Deux annexes qui éclairent certains aspects importants de la question complètent cette étude. Dans la première (p. 157-176) sont présentés trois tables de substantifs provenant des éditions successives de trois dictionnaires français (Le Petit Robert, Le Petit Larousse, le Dictionnaire de l’Académie française) et d’un dictionnaire franco-hellénique (éd. Kauffmann). Ils mettent en lumière les progrès effectués dans le domaine de la féminisation de la langue. La deuxième annexe (p. 177-195) présente un florilège de textes traduits en grec par les auteures de la présente étude : a) articles publiés dans la presse de la fin du XIXe siècle : ils restituent le débat public ouvert entre partisanes de la féminisation de la langue et tenants du statu quo linguistique ; b) l’adresse de l’Académie française au Président de la République française publiée dans Le Figaro du 9 janvier 1998 sous le titre : « L’Académie française veut laisser les ministres au masculin » ; c) enfin les textes législatifs : les circulaires de Laurent Fabius (1986) et de Lionel Jospin (1998), la Recommandation du Comité des ministres du Conseil de l’Europe « sur l’élimination du sexisme dans le langage » : ce texte recommande aux gouvernements des États-membres de prendre des mesures en faveur de l’utilisation d’un langage reflétant le principe de l’égalité des deux sexes non seulement dans les textes juridiques et administratifs mais aussi dans l’éducation.

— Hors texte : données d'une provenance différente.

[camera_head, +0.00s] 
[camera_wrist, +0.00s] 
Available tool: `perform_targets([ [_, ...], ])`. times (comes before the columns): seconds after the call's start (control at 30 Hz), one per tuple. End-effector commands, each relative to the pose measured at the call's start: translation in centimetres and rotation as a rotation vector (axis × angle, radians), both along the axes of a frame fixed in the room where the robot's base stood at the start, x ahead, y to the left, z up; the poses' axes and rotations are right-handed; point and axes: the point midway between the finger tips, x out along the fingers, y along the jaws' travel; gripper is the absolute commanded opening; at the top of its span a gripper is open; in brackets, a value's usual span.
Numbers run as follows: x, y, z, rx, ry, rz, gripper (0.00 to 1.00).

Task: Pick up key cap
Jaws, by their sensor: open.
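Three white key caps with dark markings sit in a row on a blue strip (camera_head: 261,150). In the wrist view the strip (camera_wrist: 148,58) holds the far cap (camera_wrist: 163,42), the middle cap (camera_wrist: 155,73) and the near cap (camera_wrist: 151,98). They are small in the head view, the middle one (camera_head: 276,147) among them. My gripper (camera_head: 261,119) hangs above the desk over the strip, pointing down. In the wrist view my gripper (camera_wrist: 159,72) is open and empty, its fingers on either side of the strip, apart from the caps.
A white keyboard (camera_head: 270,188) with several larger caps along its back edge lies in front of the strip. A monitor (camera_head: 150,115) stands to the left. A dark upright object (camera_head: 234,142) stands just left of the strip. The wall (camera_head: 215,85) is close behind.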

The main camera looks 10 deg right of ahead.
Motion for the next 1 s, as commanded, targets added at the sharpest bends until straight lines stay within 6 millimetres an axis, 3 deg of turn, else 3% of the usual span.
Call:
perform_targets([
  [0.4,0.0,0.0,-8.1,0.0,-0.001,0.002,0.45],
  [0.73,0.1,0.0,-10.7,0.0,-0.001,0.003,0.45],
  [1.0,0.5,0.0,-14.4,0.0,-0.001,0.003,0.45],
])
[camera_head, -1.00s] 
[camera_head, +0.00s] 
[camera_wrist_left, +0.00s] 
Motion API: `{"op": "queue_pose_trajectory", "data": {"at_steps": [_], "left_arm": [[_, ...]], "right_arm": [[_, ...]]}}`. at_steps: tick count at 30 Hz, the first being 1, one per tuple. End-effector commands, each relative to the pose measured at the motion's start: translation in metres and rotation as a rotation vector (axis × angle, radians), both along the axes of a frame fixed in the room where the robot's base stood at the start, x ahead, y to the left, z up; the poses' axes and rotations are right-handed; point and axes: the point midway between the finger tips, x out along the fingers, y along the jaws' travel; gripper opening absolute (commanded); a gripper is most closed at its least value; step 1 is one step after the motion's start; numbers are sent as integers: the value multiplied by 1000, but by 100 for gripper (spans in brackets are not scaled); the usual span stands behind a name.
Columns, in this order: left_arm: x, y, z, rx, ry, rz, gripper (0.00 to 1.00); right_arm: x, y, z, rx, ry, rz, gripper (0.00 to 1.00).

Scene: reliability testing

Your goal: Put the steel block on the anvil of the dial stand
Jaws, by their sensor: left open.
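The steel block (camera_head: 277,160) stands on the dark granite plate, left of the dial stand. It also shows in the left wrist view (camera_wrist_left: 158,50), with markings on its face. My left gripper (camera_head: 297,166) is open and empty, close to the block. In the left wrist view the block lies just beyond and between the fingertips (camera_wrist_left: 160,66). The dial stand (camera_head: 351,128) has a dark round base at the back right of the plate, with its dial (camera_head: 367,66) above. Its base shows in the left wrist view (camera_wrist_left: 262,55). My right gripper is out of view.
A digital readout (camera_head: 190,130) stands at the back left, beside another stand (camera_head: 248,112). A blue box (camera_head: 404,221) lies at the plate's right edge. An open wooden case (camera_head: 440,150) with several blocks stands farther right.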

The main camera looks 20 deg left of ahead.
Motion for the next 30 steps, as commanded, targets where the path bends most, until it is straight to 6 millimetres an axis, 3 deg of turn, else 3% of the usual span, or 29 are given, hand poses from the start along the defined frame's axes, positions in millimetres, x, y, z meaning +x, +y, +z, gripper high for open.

L’étude se termine par un Index des noms de personnes (p. 221-223) et une bibliographie (p. 197-220) composée d'essais de grammaire, de dictionnaires, de guides de féminisation et de rédaction non sexiste, de manuels scolaires, d'essais philosophiques, d'articles de presse, de textes législatifs et administratifs. La diversité des sources recueillies met en relief la complexité d’une question qui est loin de n’être que linguistique pour revêtir un caractère surtout politique, social et culturel.